TASK DETAILS: Quote exactly, and only, the lines from the one with "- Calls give" down to the one with "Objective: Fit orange", both included.

■ ■ ■ ■

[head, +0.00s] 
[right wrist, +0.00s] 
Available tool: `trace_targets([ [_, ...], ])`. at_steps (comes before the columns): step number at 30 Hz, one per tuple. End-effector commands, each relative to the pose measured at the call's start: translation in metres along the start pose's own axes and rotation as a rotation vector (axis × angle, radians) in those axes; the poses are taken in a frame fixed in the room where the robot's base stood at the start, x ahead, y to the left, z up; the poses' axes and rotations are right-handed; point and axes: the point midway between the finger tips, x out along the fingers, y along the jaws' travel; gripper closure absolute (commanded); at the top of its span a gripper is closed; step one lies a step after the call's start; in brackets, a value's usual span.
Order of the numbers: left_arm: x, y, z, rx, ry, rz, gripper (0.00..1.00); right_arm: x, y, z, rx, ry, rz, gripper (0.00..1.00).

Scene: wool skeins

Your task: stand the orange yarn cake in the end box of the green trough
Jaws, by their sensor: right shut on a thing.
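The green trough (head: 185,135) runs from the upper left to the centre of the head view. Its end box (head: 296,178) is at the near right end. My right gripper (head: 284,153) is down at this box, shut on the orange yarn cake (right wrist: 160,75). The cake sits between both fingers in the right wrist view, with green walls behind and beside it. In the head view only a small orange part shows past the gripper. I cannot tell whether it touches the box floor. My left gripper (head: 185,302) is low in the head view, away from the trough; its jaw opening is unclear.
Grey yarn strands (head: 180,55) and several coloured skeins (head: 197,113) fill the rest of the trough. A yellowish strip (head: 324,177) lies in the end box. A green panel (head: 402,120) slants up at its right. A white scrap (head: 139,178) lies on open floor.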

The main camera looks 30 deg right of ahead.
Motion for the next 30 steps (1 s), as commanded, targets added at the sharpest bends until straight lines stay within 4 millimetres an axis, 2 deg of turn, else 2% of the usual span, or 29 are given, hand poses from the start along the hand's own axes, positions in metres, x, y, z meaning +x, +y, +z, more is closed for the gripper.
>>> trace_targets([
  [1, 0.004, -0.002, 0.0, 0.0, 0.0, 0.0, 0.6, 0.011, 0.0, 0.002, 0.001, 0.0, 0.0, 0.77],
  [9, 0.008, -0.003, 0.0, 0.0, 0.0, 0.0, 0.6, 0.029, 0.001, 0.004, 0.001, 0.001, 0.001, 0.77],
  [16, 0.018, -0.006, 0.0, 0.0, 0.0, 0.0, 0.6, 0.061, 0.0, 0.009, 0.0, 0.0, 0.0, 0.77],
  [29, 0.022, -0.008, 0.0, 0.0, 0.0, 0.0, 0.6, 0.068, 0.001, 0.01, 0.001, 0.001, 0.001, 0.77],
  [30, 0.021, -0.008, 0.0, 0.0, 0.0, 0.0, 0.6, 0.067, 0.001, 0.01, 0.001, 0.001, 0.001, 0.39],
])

■ ■ ■ ■

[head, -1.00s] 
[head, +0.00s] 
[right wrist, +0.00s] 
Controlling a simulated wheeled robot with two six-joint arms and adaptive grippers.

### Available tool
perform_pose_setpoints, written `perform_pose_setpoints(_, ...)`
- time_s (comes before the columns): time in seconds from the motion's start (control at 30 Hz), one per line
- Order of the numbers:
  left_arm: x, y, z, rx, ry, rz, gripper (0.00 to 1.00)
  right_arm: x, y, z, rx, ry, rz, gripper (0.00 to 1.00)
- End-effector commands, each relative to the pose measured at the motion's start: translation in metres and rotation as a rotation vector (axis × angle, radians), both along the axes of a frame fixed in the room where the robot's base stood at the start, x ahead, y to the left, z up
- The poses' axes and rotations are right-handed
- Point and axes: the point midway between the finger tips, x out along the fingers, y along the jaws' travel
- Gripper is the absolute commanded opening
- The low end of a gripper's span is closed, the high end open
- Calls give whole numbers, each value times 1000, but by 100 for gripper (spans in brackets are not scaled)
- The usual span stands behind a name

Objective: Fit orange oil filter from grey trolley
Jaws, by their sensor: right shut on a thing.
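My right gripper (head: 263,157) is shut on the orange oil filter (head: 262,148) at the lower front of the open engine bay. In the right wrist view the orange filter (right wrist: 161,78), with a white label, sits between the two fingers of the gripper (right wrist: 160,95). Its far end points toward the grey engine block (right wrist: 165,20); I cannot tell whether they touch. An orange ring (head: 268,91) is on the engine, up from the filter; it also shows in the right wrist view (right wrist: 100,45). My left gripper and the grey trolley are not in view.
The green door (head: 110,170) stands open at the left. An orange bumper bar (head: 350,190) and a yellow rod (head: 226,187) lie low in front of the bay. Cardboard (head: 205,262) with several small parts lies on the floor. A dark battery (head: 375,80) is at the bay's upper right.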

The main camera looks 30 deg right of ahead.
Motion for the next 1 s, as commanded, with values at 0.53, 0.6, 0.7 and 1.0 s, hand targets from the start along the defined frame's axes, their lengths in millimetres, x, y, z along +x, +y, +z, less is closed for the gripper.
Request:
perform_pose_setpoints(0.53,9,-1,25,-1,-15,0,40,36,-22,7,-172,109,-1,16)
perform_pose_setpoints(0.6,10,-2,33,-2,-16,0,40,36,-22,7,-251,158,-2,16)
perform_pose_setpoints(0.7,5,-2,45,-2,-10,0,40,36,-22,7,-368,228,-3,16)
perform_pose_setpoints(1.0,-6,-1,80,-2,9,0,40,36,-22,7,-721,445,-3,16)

■ ■ ■ ■

SOLUTION FOR THIS TASK:
- Calls give whole numbers, each value times 1000, but by 100 for gripper (spans in brackets are not scaled)
- The usual span stands behind a name

Objective: Fit orange oil filter from grey trolley

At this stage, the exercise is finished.